*** Data ***
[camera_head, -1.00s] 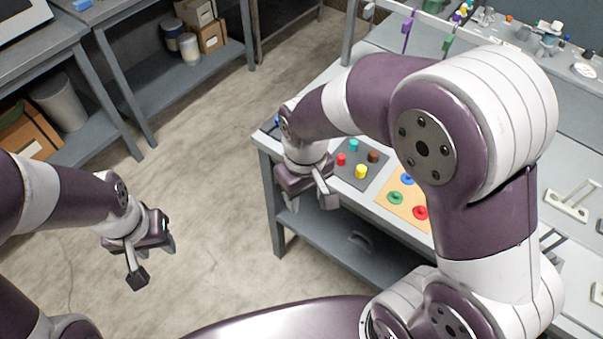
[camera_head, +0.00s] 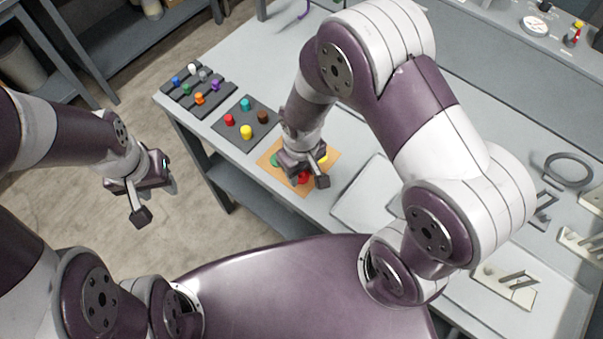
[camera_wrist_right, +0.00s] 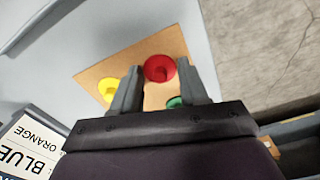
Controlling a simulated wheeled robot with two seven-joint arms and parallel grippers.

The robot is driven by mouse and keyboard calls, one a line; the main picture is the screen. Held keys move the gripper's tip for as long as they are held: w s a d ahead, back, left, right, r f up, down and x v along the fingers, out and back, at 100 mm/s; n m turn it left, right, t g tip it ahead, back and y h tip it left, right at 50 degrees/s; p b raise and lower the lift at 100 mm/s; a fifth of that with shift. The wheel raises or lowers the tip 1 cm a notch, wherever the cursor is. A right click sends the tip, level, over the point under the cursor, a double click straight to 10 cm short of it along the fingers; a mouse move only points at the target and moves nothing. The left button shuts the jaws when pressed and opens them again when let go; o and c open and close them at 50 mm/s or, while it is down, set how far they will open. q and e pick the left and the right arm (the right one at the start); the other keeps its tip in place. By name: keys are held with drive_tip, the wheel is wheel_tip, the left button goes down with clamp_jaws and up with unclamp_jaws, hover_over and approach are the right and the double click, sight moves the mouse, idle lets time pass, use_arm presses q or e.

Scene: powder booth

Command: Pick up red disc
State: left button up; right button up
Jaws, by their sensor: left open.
***
> [Given instruction]:
Look through the listing above. Pick out each line with "button" and copy it.

> [Task output]:
The robot is driven by mouse and keyboard calls, one a line; the main picture is the screen. Held keys move the gripper's tip for as long as they are held: w s a d ahead, back, left, right, r f up, down and x v along the fingers, out and back, at 100 mm/s; n m turn it left, right, t g tip it ahead, back and y h tip it left, right at 50 degrees/s; p b raise and lower the lift at 100 mm/s; a fifth of that with shift. The wheel raises or lowers the tip 1 cm a notch, wherever the cursor is. A right click sends the tip, level, over the point under the cursor, a double click straight to 10 cm short of it along the fingers; a mouse move only points at the target and moves nothing. The left button shuts the jaws when pressed and opens them again when let go; o and c open and close them at 50 mm/s or, while it is down, set how far they will open. q and e pick the left and the right arm (the right one at the start); the other keeps its tip in place. By name: keys are held with drive_tip, the wheel is wheel_tip, the left button goes down with clamp_jaws and up with unclamp_jaws, hover_over and approach are the right and the double click, sight moves the mouse, idle lets time pass, use_arm presses q or e.
State: left button up; right button up

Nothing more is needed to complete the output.